Start Records
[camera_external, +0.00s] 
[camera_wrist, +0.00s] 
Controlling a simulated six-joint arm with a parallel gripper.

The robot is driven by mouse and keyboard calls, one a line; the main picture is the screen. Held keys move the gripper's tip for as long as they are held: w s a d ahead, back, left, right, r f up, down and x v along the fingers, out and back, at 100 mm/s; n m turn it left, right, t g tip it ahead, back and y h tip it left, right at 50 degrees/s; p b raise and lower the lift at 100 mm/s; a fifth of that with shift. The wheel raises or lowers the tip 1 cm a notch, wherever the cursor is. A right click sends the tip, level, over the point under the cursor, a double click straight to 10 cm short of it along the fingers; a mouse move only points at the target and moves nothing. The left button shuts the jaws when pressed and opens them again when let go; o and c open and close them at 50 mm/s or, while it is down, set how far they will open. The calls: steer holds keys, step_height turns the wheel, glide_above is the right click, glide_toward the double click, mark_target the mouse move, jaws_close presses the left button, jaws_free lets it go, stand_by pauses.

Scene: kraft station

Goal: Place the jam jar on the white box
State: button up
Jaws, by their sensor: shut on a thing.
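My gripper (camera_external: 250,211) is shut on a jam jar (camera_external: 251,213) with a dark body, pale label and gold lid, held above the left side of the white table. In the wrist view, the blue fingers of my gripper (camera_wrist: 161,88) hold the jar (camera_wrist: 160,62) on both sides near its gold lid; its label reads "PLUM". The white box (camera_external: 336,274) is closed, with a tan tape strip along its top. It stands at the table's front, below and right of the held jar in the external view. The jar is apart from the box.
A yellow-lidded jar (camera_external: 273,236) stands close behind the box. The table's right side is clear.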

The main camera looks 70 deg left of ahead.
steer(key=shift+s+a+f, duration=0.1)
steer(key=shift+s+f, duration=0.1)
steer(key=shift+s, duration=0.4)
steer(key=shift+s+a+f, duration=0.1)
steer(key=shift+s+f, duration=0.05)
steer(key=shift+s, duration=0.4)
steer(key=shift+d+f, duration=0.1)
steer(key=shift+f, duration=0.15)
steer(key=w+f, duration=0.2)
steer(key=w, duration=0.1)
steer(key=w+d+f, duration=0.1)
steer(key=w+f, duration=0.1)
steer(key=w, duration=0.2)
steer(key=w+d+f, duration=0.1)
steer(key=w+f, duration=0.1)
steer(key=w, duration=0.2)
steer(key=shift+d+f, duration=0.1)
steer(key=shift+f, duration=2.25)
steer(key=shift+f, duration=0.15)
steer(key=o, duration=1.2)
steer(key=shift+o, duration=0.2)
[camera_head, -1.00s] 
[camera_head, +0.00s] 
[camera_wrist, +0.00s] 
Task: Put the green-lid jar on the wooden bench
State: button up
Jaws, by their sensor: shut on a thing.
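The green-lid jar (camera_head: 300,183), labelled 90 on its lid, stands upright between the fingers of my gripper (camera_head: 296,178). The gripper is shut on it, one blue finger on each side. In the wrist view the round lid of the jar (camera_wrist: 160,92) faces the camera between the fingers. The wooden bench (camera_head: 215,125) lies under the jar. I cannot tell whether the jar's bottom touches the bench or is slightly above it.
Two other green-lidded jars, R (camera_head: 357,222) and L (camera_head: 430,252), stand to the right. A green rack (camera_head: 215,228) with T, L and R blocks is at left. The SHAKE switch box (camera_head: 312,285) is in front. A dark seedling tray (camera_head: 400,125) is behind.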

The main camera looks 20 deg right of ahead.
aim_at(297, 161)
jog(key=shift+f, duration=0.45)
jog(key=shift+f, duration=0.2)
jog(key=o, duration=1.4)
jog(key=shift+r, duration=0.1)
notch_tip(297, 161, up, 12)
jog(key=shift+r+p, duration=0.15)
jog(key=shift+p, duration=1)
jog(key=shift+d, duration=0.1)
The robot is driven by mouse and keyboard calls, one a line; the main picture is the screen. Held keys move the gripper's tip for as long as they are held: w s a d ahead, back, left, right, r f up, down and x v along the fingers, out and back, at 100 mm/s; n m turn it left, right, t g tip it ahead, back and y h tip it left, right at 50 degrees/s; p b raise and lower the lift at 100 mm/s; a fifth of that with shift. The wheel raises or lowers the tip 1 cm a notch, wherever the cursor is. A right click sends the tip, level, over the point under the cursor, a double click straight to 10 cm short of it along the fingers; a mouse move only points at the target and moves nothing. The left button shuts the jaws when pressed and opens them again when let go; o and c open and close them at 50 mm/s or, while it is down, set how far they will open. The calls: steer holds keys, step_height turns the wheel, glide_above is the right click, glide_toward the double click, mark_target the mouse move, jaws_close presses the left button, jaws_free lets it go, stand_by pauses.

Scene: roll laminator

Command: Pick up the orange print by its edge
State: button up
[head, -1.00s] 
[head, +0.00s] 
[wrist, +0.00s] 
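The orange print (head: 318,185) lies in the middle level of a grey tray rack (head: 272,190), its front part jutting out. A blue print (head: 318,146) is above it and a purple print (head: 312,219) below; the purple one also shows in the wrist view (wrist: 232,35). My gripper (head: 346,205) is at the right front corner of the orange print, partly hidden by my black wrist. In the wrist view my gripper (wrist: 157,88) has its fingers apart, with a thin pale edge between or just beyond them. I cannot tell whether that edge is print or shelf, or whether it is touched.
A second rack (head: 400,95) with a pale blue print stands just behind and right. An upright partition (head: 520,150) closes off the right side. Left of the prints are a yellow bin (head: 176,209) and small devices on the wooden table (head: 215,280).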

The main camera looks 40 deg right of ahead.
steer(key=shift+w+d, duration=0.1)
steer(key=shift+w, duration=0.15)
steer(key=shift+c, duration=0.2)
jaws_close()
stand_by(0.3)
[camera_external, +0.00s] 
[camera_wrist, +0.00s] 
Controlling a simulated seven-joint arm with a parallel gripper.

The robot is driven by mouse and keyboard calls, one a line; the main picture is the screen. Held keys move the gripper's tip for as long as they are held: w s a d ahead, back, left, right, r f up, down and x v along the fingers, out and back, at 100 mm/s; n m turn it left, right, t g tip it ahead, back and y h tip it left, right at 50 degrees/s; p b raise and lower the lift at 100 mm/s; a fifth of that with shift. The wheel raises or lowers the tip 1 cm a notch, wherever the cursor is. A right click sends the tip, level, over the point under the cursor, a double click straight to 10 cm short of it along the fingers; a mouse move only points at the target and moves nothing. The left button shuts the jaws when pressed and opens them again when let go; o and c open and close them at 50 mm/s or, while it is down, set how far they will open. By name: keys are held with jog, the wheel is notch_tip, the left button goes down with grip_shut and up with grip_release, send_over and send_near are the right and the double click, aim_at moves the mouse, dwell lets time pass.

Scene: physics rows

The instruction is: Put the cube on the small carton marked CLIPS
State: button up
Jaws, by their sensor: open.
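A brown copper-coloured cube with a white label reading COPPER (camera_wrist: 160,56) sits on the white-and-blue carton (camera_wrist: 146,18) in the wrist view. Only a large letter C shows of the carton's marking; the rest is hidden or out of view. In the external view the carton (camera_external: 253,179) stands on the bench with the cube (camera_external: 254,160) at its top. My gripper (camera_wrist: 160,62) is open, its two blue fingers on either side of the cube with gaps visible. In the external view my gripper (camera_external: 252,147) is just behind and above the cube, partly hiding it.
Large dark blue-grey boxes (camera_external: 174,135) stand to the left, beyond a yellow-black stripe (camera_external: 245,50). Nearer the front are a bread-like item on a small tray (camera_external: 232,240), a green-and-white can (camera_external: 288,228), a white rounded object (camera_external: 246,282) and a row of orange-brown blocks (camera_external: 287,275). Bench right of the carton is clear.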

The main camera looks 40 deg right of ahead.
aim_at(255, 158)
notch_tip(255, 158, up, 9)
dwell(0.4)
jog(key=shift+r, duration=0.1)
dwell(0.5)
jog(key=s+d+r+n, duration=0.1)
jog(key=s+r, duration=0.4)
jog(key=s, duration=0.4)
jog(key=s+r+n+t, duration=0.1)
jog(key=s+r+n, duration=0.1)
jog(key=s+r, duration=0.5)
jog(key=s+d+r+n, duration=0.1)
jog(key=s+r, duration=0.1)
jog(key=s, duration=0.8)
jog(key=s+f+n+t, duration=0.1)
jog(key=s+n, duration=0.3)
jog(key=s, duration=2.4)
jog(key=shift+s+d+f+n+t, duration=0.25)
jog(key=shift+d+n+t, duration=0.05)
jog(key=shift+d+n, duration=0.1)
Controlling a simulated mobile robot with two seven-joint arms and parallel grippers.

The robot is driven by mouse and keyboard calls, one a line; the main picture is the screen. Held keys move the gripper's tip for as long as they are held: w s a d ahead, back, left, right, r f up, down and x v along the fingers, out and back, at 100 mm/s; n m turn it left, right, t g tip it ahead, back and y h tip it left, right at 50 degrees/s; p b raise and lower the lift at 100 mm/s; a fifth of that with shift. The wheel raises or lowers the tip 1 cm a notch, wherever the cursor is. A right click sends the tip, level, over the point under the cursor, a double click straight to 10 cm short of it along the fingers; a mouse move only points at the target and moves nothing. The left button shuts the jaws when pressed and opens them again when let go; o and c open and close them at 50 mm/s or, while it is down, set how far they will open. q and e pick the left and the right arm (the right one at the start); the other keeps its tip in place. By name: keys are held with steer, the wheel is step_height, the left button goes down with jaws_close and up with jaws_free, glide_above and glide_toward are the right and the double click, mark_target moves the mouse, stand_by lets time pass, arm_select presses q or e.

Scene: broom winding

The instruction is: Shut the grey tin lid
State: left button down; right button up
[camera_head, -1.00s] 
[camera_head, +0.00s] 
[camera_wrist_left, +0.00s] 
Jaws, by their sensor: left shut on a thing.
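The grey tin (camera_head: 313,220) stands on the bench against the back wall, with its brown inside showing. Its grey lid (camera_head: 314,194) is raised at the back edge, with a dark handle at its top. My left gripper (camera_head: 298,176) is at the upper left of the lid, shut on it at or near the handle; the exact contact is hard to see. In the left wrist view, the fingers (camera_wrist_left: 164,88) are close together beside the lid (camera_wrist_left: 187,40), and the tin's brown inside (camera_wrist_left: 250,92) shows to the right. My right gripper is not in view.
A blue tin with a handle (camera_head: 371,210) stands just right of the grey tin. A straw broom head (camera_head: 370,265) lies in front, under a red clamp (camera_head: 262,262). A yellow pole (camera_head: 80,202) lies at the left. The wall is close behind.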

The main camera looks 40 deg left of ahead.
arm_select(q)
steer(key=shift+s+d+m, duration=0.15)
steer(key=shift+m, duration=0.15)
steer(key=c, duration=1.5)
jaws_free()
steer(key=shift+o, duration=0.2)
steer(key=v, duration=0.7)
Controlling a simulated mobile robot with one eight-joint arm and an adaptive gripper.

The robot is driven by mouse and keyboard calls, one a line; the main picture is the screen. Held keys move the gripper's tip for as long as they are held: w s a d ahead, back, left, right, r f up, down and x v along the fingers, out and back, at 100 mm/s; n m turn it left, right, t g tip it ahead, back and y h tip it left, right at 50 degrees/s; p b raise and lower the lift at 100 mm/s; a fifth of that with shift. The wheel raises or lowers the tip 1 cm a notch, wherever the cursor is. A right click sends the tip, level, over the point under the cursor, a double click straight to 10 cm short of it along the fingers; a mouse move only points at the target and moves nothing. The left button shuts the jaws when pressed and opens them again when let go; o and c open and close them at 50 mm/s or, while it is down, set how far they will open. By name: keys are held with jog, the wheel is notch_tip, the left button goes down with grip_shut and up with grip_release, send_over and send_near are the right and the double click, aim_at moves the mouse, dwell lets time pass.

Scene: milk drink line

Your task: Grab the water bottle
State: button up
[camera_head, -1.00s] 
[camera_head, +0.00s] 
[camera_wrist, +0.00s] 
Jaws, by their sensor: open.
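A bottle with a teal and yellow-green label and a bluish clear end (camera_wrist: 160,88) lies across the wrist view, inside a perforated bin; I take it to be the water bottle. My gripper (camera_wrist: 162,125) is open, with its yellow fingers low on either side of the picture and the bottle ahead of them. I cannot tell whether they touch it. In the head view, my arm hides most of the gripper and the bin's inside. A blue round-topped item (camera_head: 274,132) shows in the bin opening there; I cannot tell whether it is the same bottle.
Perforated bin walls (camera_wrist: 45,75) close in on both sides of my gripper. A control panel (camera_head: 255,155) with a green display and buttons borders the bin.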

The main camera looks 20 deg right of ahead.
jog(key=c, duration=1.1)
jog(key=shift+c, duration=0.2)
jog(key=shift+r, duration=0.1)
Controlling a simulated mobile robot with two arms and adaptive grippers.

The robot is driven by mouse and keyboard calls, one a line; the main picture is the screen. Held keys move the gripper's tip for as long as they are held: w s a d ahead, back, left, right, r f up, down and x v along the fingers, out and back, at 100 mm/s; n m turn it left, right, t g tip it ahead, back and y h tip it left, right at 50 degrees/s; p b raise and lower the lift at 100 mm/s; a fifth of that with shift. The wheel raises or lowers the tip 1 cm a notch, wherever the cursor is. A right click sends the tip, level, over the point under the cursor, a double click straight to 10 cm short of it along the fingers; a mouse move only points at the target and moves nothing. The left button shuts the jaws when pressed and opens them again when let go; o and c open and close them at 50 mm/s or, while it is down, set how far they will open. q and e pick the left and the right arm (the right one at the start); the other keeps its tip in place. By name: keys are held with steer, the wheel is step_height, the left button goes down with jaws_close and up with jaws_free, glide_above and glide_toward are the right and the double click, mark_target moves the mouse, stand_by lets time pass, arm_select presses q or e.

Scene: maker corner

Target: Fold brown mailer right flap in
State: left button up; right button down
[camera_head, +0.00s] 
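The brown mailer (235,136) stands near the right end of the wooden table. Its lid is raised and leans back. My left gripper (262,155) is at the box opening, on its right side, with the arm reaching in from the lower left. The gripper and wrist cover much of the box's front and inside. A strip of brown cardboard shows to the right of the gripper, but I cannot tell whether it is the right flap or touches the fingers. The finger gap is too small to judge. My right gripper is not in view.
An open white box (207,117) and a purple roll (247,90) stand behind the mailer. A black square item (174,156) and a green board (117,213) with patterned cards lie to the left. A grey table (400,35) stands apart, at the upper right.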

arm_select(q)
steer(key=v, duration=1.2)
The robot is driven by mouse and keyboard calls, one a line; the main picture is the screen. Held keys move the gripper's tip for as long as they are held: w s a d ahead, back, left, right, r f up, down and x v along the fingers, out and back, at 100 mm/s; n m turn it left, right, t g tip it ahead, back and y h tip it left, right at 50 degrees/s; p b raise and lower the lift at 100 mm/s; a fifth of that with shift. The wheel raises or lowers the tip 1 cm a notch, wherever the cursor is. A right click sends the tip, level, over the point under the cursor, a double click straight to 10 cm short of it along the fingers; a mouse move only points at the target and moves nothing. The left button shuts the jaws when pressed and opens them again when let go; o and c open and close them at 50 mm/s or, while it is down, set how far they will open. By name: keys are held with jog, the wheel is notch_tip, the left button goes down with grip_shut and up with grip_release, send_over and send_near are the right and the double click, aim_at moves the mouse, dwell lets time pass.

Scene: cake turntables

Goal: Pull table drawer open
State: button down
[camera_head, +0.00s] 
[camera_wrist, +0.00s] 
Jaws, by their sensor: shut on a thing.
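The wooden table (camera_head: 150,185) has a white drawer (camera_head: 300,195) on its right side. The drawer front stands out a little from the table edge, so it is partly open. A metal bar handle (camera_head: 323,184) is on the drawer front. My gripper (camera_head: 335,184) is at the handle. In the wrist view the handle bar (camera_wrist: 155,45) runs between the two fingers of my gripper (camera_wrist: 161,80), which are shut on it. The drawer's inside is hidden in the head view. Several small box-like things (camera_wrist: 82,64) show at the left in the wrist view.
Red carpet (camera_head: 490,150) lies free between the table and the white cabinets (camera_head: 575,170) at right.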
End Records
Task statement
From the records above, copy out the line with "Scene: broom winding", the line with "[camera_wrist_left, +0.00s]", and every line between them, word for word.

The reply
Scene: broom winding

The instruction is: Shut the grey tin lid
State: left button down; right button up
[camera_head, -1.00s] 
[camera_head, +0.00s] 
[camera_wrist_left, +0.00s] 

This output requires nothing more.